Robot call records:
----

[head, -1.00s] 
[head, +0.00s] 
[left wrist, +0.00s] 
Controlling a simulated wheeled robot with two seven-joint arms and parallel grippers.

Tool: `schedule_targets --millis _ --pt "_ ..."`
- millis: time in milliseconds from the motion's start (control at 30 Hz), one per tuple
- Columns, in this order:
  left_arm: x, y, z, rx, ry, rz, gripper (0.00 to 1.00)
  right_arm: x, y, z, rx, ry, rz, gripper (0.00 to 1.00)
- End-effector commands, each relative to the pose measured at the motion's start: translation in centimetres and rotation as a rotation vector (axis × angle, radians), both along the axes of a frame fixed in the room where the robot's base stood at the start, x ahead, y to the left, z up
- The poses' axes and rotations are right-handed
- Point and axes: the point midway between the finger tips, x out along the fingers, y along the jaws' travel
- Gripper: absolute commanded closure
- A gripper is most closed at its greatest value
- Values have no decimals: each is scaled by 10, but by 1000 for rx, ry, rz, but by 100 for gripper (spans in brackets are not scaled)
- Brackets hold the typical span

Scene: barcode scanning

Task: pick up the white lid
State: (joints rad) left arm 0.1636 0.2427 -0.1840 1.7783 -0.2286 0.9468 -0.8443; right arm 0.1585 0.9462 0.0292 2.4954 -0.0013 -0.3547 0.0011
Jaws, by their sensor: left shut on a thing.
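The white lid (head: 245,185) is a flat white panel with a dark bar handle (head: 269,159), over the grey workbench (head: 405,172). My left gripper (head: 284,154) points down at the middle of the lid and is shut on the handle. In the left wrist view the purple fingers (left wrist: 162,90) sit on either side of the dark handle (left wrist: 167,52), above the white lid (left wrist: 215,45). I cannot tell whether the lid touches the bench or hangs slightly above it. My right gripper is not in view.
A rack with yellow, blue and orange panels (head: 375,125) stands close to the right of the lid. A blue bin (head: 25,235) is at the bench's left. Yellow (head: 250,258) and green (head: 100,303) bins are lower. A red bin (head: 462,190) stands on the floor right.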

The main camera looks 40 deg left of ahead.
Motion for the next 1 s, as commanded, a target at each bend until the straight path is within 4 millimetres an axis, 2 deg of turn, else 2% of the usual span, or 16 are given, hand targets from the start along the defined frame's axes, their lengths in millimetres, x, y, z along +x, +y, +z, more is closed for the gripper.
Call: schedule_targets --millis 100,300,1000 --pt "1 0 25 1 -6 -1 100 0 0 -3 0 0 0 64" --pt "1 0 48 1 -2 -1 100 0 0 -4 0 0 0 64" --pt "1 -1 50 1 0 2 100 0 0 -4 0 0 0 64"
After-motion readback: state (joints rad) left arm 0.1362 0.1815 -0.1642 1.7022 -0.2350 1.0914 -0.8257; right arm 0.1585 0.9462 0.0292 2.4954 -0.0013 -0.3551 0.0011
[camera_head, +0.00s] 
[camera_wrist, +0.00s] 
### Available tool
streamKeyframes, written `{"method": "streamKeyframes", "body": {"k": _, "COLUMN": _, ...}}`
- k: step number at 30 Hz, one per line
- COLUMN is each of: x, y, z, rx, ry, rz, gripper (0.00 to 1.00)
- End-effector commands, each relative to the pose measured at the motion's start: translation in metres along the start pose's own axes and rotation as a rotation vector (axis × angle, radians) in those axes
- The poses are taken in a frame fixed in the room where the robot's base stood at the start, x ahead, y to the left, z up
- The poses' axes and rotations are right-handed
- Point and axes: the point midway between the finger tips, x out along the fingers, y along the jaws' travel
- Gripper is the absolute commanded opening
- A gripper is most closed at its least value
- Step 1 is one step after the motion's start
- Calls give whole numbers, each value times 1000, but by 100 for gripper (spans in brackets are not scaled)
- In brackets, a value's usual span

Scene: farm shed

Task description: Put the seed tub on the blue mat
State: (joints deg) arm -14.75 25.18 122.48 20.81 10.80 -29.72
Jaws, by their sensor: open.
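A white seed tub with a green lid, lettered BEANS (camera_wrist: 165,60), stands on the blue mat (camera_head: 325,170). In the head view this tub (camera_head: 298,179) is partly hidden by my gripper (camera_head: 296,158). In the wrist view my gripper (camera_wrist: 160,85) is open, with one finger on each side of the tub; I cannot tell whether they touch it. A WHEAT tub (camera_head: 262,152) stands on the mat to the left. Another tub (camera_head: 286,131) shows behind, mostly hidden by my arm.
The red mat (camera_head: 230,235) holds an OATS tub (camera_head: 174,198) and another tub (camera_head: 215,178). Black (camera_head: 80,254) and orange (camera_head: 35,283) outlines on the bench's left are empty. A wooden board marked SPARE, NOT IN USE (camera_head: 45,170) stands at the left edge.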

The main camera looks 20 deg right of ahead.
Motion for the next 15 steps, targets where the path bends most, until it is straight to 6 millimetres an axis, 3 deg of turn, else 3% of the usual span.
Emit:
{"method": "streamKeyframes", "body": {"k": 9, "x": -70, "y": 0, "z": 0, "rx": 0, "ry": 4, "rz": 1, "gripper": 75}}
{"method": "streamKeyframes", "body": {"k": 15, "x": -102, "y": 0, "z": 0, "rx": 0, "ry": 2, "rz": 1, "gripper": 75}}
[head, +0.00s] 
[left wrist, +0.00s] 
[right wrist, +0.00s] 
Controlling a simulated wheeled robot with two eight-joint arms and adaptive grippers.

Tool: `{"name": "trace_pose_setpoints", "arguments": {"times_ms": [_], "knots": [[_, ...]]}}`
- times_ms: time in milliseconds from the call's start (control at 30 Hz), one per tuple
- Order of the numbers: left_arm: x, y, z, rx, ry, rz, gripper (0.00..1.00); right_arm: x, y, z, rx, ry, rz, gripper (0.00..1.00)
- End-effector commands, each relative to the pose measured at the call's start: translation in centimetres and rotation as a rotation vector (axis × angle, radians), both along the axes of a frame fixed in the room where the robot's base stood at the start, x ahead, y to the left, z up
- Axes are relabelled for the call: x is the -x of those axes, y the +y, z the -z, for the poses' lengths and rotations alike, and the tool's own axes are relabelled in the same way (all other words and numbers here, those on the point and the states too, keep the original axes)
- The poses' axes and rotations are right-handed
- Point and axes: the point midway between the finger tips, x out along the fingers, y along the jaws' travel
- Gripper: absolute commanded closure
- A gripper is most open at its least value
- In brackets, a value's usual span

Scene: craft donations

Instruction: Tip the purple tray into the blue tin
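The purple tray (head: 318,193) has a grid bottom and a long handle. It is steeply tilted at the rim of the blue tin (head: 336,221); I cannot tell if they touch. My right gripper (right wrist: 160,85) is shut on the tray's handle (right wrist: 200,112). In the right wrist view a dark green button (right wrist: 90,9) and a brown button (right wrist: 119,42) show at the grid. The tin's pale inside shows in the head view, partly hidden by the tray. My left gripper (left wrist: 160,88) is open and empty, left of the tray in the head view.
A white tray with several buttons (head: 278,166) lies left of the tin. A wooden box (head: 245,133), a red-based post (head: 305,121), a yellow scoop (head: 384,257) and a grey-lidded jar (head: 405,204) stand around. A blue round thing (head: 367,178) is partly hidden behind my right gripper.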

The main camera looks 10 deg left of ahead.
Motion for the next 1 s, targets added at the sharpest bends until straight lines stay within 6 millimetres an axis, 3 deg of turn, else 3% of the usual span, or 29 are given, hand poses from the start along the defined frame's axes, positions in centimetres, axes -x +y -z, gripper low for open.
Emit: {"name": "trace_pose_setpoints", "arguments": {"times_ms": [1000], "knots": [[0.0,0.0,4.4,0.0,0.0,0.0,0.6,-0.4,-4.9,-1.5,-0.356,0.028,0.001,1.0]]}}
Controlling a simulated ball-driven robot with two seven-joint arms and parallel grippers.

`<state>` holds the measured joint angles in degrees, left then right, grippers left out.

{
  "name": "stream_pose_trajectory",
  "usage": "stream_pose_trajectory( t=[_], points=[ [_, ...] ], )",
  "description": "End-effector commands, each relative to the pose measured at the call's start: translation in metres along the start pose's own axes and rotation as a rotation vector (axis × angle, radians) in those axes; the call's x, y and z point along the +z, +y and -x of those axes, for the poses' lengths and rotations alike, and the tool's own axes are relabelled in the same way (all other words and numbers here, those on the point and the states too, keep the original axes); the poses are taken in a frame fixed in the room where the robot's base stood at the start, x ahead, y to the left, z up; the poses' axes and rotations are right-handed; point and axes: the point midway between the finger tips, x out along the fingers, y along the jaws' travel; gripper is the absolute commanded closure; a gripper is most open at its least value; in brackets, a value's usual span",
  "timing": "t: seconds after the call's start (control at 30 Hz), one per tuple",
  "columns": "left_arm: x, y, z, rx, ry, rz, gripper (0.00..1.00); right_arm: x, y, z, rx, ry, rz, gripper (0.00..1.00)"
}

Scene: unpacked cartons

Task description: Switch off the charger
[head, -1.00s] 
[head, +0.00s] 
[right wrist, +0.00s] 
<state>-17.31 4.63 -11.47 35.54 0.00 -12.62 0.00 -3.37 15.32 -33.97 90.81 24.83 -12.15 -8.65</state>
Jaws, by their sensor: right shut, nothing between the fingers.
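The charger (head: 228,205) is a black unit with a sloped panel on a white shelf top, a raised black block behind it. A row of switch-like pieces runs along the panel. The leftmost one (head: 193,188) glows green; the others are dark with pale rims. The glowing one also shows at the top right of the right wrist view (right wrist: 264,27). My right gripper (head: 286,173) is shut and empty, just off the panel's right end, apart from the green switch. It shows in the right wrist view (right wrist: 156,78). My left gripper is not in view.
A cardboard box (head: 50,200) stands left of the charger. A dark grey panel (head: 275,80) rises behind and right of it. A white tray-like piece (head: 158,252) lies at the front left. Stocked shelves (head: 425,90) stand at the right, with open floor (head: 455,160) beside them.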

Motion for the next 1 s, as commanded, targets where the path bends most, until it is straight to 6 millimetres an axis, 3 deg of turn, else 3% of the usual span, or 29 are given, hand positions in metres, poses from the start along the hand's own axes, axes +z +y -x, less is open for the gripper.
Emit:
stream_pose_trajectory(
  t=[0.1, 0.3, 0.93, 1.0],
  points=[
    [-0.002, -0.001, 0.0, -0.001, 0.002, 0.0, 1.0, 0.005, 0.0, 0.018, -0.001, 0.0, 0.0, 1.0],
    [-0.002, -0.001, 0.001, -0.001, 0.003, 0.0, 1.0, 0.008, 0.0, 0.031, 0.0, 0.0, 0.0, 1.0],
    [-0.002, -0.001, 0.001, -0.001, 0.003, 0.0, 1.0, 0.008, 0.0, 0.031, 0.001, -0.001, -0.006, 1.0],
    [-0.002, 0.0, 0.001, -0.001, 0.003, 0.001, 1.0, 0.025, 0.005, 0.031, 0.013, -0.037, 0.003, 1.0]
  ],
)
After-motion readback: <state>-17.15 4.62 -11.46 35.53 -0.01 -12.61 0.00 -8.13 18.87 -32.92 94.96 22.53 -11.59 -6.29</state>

----

◆ Task objective ◆
Reproduce verbatim only the segment of the listing bounded by the line containing "motion's start: translation in metres" and the line containing "State: (joints deg)", with both boundary lines included.

◆ Problem solution ◆
- End-effector commands, each relative to the pose measured at the motion's start: translation in metres along the start pose's own axes and rotation as a rotation vector (axis × angle, radians) in those axes
- The poses are taken in a frame fixed in the room where the robot's base stood at the start, x ahead, y to the left, z up
- The poses' axes and rotations are right-handed
- Point and axes: the point midway between the finger tips, x out along the fingers, y along the jaws' travel
- Gripper is the absolute commanded opening
- A gripper is most closed at its least value
- Step 1 is one step after the motion's start
- Calls give whole numbers, each value times 1000, but by 100 for gripper (spans in brackets are not scaled)
- In brackets, a value's usual span

Scene: farm shed

Task description: Put the seed tub on the blue mat
State: (joints deg) arm -14.75 25.18 122.48 20.81 10.80 -29.72

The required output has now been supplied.